Three Week Session

Girlstories

Katharine Kittredge (4 credits)

Girlstories is a new Summer College offering, and we are excited to be able to share one of our popular Ithaca College Freshman Seminars with you. Girlstories blends literature with cultural studies, women’s studies, and film and cinema studies. Students in this course will explore how girls and girlhoods are represented across all of these media, and work hands-on to create new media reflections on this theme.

The course focus ranges from canonical literature (for example books by Toni Morrison, June Jordan and Dorothy Allison) to popular culture, like Disney's images of girls in film. Images of Buffy and Twilight’s Bella are also excellent ways to start thinking about girlstories.

Professor Kittredge takes a chronological view of girlhoods, starting with folk and fairy tales from western and non-western cultures (like Grimm’s Fairy Tales), and then moving on to 18th and 19th century diaries, periodicals, and “conduct literature”. (A large number of books were published form the 1600s to the 1900s instructing women how to behave both publicly and privately, and the conduct literature genre plays an important role in how society perceives ‘femininity’.)

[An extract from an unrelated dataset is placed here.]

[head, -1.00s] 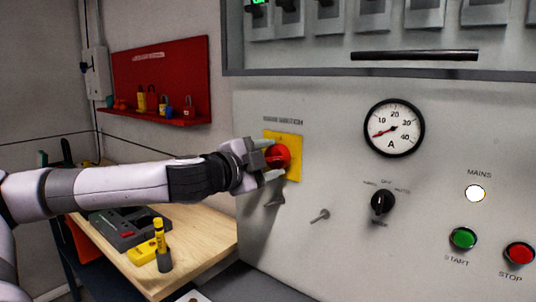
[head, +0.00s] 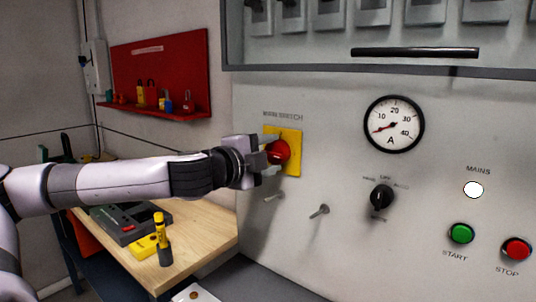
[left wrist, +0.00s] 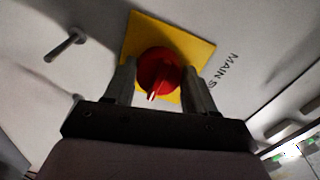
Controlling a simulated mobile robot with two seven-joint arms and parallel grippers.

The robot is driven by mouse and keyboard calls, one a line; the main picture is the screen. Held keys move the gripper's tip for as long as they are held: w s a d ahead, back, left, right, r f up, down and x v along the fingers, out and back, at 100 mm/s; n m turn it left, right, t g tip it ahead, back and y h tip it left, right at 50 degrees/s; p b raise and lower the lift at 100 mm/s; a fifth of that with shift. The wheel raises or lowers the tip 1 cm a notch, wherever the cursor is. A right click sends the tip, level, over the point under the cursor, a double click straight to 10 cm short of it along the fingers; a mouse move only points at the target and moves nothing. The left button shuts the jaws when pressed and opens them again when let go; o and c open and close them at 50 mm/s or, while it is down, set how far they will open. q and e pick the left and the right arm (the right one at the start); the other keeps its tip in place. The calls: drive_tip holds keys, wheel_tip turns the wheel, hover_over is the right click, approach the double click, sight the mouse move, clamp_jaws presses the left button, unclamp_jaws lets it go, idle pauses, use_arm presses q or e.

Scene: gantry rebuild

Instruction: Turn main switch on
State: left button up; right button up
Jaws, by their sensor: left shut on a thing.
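The main switch is a red rotary knob (head: 279,151) on a yellow plate (head: 293,137) at the left of the grey panel, under the "MAIN SWITCH" label. My left gripper (head: 270,154) is at the knob with one finger above and one below it. In the left wrist view the red knob (left wrist: 157,72) sits between the two fingers (left wrist: 160,85), in front of the yellow plate (left wrist: 190,42). The gripper is shut on the knob. A pale mark shows on the knob's handle. My right gripper is not in view.
The panel also carries an ammeter (head: 393,124), a black selector (head: 381,196), a white MAINS lamp (head: 473,189), a green START button (head: 461,233) and a red STOP button (head: 516,248). A small metal peg (head: 319,211) sticks out below. A wooden bench (head: 205,236) stands left.

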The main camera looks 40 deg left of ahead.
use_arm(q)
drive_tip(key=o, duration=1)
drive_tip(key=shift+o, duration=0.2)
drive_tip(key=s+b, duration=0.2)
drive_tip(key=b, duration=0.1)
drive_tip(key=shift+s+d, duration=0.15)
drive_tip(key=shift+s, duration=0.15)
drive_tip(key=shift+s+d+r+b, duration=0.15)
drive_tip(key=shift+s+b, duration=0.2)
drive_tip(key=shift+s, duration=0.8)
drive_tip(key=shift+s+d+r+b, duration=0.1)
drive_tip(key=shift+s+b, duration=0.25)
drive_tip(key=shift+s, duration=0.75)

From this early look, Professor Kittredge moves to the 20th century, and together students look at messages emerging from places like 1940s Hollywood, 1960s Disney films, Seventeen magazine from the 1970s to today, and even instructional film strips made in the 1950s that presented topics on hygiene and sexuality.

The last week of class addresses contemporary messages including Weetzie Bat (by Francesa Lia Block), Speak, lesbian coming-out stories, Wild Child (by Chelsea Cain), and Buffy the Vampire Slayer.

Professor Kittredge is a faculty member in the English Department and in Women's Studies program at Ithaca College.